RAW DATA:
** begin **

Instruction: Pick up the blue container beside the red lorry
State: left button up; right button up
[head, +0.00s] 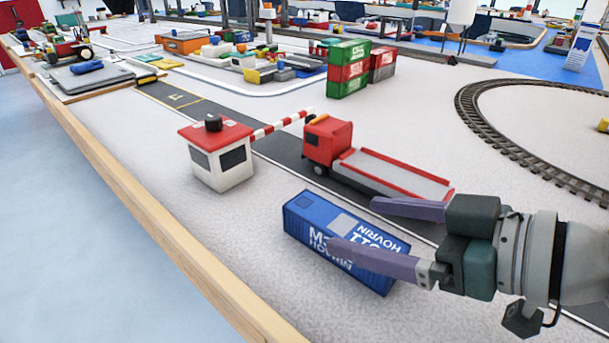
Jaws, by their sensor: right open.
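The blue container (310,222) lies on the pale table surface in front of the red lorry (328,143), near the table's front edge. White lettering shows on it. The lorry has an empty grey flatbed with red side rails and stands on the dark road. My right gripper (352,224) comes in from the right with its two purple fingers spread wide. The nearer finger overlaps the container's right part in the picture; the farther finger is by the lorry's rear. I cannot tell whether a finger touches the container. My left gripper is out of view.
A white gatehouse (221,162) with a red roof stands left of the container, its striped barrier (283,125) over the road. Stacked green and red containers (348,72) stand behind. A curved railway track (490,125) lies at the right. The wooden table edge (150,215) runs along the left.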

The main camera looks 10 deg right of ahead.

** end **

OBJECTIVE: Return the listing above word for word, with the pictures removed.

TASK RESPONSE:
Instruction: Pick up the blue container beside the red lorry
State: left button up; right button up
[head, +0.00s] 
Jaws, by their sensor: right open.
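The blue container (310,222) lies on the pale table surface in front of the red lorry (328,143), near the table's front edge. White lettering shows on it. The lorry has an empty grey flatbed with red side rails and stands on the dark road. My right gripper (352,224) comes in from the right with its two purple fingers spread wide. The nearer finger overlaps the container's right part in the picture; the farther finger is by the lorry's rear. I cannot tell whether a finger touches the container. My left gripper is out of view.
A white gatehouse (221,162) with a red roof stands left of the container, its striped barrier (283,125) over the road. Stacked green and red containers (348,72) stand behind. A curved railway track (490,125) lies at the right. The wooden table edge (150,215) runs along the left.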

The main camera looks 10 deg right of ahead.

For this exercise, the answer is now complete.